### REQUEST
Copy every line of the following data that includes the string "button".
►
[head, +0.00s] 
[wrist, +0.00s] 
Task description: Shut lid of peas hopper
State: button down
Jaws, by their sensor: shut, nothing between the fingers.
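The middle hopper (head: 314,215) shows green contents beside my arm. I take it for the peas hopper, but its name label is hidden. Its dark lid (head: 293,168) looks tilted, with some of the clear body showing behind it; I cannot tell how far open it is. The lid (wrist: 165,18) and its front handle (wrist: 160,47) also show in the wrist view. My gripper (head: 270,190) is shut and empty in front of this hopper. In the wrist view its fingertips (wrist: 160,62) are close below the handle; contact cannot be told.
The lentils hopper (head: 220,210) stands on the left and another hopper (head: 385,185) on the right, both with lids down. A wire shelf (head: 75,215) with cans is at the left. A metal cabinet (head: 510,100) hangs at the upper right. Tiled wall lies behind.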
◄
►
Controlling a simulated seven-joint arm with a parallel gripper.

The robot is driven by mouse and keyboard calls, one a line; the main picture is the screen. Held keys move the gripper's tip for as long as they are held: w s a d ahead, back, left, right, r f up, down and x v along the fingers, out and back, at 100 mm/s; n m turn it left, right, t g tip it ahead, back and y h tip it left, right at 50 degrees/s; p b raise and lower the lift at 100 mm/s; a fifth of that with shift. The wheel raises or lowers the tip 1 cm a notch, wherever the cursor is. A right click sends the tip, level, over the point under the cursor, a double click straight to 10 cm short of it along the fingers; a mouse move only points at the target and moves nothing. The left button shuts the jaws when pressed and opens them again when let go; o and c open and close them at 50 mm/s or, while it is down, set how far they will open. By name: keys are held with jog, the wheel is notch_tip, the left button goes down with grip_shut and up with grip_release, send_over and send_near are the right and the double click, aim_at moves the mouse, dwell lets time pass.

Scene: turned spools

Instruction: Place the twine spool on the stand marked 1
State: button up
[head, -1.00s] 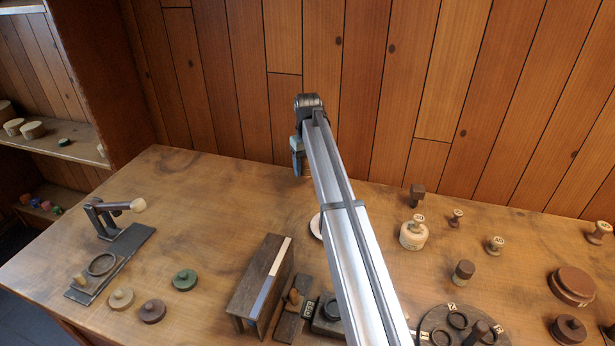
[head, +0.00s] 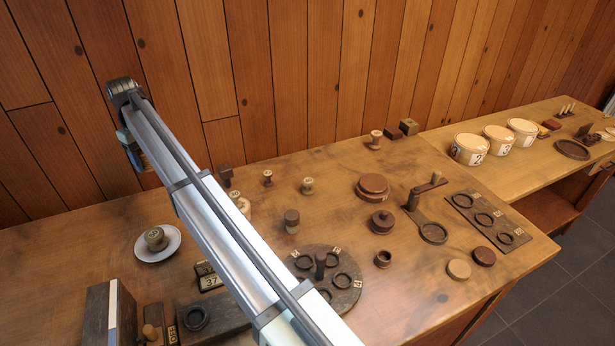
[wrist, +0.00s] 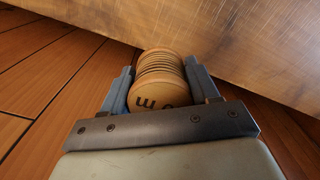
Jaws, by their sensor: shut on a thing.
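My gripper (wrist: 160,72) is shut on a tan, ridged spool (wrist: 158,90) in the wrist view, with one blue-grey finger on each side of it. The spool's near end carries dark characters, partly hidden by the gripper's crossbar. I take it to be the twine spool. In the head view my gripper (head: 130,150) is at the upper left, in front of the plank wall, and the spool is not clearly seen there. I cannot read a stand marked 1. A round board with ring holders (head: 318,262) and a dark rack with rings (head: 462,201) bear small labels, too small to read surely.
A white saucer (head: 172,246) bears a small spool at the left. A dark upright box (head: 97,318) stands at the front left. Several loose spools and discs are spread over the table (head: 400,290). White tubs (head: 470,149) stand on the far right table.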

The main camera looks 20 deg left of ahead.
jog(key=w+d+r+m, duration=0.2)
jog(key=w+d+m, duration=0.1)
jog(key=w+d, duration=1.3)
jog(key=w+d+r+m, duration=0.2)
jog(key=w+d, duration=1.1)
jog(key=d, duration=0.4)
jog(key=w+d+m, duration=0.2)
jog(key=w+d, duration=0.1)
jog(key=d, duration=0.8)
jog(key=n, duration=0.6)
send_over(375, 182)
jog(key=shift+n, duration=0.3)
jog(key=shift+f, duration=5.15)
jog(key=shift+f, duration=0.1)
◄
### WORKED SOLUTION
State: button down
The robot is driven by mouse and keyboard calls, one a line; the main picture is the screen. Held keys move the gripper's tip for as long as they are held: w s a d ahead, back, left, right, r f up, down and x v along the fingers, out and back, at 100 mm/s; n m turn it left, right, t g tip it ahead, back and y h tip it left, right at 50 degrees/s; p b raise and lower the lift at 100 mm/s; a fifth of that with shift. The wheel raises or lowers the tip 1 cm a notch, wherever the cursor is. A right click sends the tip, level, over the point under the cursor, a double click straight to 10 cm short of it along the fingers; a mouse move only points at the target and moves nothing. The left button shuts the jaws when pressed and opens them again when let go; o and c open and close them at 50 mm/s or, while it is down, set how far they will open. By name: keys are held with jog, the wheel is notch_tip, the left button goes down with grip_shut and up with grip_release, send_over and send_near are the right and the double click, aim_at moves the mouse, dwell lets time pass.
State: button up

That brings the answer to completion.